Sunday, November 9, 2008

INTEL TO SHIP NEHALEM CHIPS ON NOV. 17


Intel has scheduled the launch of its first Nehalem chip for Nov. 17, which also will be the day several PC makers begin shipping desktops running the new processor.
Steve Smith, vice president and director of operations for Intel's digital enterprise group, told Computerworld earlier this week that the first Nehalem chip, officially named Core i7, will be a quad-core designed for high-end desktops used by power users and gamers. Intel has been shipping previews of the chips to hardware vendors since September.
Rob Enderle, an analyst at the Enderle Group, said this week that he's been test-driving an Intel-built desktop running the quad-core chip with the hyper threading turned on, so it's virtually an eight-core. "It's fast.

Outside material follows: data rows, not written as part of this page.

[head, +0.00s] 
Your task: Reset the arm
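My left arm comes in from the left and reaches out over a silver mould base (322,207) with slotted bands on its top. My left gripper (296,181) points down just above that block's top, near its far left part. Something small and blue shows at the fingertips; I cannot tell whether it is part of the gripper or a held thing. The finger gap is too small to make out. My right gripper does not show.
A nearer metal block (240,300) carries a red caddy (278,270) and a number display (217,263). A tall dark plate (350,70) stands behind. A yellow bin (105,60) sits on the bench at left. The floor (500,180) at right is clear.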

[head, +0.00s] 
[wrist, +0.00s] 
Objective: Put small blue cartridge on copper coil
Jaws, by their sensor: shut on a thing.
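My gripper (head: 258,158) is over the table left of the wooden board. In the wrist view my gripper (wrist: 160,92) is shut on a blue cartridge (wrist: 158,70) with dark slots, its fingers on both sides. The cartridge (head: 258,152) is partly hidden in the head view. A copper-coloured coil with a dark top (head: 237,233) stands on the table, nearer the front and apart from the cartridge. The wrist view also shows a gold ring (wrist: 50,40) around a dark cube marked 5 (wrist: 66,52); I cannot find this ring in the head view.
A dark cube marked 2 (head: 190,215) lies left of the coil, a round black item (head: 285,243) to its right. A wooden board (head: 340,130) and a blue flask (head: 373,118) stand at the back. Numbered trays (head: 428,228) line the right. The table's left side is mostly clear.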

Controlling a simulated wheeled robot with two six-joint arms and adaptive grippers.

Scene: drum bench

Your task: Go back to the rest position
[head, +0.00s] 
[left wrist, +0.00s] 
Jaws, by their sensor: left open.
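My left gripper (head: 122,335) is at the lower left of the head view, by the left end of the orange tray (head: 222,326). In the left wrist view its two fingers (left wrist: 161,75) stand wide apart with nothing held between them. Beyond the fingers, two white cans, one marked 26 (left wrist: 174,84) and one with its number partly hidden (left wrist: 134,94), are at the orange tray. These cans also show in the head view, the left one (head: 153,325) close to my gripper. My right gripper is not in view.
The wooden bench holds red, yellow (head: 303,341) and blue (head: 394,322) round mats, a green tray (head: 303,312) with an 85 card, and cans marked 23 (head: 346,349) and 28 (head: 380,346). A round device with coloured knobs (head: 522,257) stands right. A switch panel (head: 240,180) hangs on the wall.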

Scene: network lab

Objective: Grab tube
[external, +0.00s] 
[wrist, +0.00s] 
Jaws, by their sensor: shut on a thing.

It's really fast," said Enderle.
The analyst also noted that the chip shows "significant improvement" in power efficiency, a key requirement for high-performance computing.
The Nehalem architecture features a 45-nanometer, four-core processor with an integrated memory controller that eliminates the need for a front-side bus. The new architecture is modular, which officials say will make it easier to scale from two to eight cores.
The Core i7 chips also are being designed to have two-way, simultaneous multi-threading, use Intel's QuickPath interconnect, and have a three-level cache hierarchy, Intel said.
Smith said an eight-core Nehalem is slated to ship in the second half of 2009, while two-core and four-core Nehalem chips for laptops should ship at about the same time.

Stumble Upon Toolbar

1 comments:

Anonymous said...

Nice to see they're coming up with better and better stuff, but at the same time, I hate going to bestbuy looking at these new computers that cost way cheaper than mine a year ago, yet more powerful! Ack lol annoys me sometimes.